Every once in a while (very rarely, though), a tiny non-trivial idea wiggles its way into one of Jimmy’s tunes, making it stand out from the rest. ‘Honest I Do’, another big hit for the man which Vee-Jay put up as the opening track on this album, is a little bit more poppy than his standard 12-bar formula, and is graced by an elegantly woven descending riff, played by Jimmy’s faithful sidekick Eddie Taylor. The Rolling Stones later picked up the song and recorded it in a highly inventive manner (loyally preserving that riff but also embellishing the song with creative uses of the stop-and-start mechanics, echoes, and «drum explosions» from Charlie), but even here it is hard to deny that the tune is a stand-out.
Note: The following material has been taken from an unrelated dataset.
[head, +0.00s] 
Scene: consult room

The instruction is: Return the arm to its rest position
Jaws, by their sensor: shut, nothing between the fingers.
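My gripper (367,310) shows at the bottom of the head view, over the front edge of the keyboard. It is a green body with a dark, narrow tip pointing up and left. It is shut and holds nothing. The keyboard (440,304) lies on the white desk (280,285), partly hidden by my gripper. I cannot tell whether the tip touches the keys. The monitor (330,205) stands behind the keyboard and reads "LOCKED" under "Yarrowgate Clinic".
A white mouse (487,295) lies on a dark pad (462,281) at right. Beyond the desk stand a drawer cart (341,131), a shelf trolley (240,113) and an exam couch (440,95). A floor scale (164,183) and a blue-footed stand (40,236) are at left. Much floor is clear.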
Lyrics-wise, ‘Little Rain’ is a relative highlight, somewhat unusual in its depiction of a simple romantic situation set to a 12-bar blues melody which typically implies negative rather than positive emotions. (Most of Reed’s lyrics were written by or co-written with his wife, Mary, which might explain all that extra romanticism). And ‘Roll And Rhumba’, an instrumental that was originally released as the B-side to his very first single, is at least an honest attempt at genre-mixing, though I cannot define it as a highly successful one. And that’s pretty much all I can say about this stuff.
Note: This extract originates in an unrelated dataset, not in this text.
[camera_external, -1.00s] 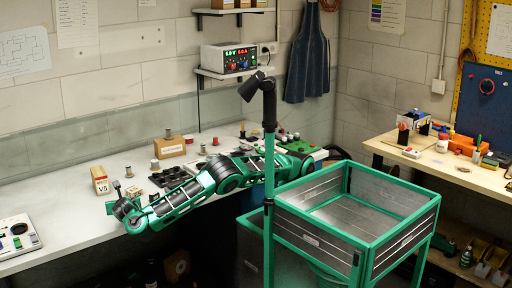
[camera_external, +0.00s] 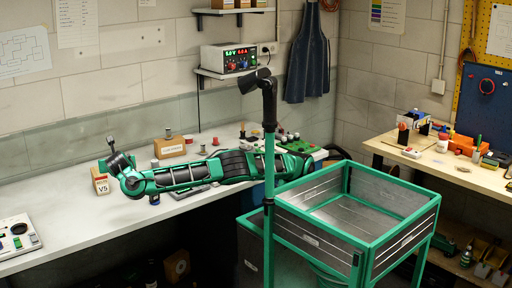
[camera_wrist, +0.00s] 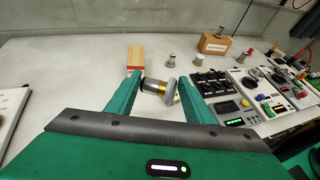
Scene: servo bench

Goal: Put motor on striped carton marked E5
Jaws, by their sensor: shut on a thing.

Having said all that, though, I return to my original point: God bless Jimmy Reed for providing those British boys with so much raw material which they could cut their teeth on. ‘Honest I Do’, ‘Ain’t That Lovin’ You Baby’, ‘You Don’t Have To Go’, ‘I Ain’t Got You’ — all those songs from 1954-58 and more were exploited by the Stones, the Animals, the Yardbirds, and dozens of other, lesser acts until they could be sure that they got that kind of mechanics down and could build their own houses upon that firm foundation. I have no idea if anybody could really enjoy a full CD of Jimmy Reed tracks all the way through in this day and age — he just seems to be the quintessential «you had to be there» type of guy — but I think that neither today nor back in his own time were you really supposed to enjoy more than one or two Jimmy Reed tracks in one sitting anyway. And for the Stones and the Animals, one Jimmy Reed track a day gave them something to play.
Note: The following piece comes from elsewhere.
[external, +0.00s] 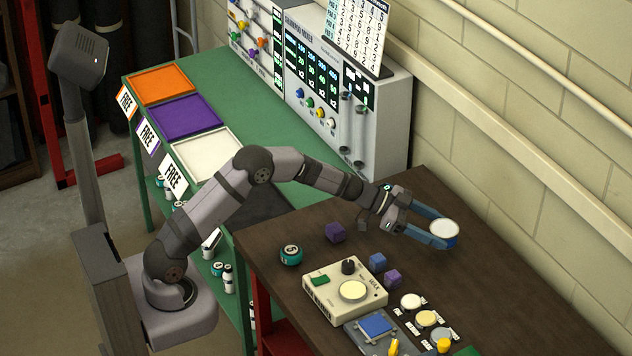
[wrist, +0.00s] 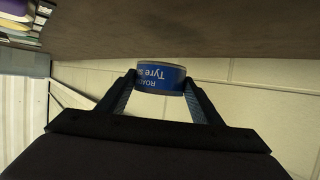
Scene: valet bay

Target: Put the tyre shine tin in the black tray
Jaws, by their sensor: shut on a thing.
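The tyre shine tin (external: 443,233) is a short blue tin with a white top, at the right over the brown table. My gripper (external: 432,226) is shut on its sides. In the wrist view the tin (wrist: 161,77) sits between my two fingertips, its blue "Tyre" label upside down in the picture. I cannot tell whether its base touches the table. A dark surface (external: 262,205) beside the white tray, at the near end of the green bench, looks like the black tray. My arm hides part of it.
Orange (external: 161,84), purple (external: 185,117) and white (external: 209,150) trays with FREE cards line the green bench. A grey mixer panel (external: 325,85) stands behind.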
Only Solitaire: Jimmy Reed reviews
I hate to bother you with a question that's not really related to the review in question, but I wanted to ask what other 50s blues artists would you recommend checking out to get into that whole scene. I've checked out some Muddy Waters, Howlin' Wolf, and Sonny Boy Williamson II, but I don't really know where to go from there. Anyone else you recommend checking out?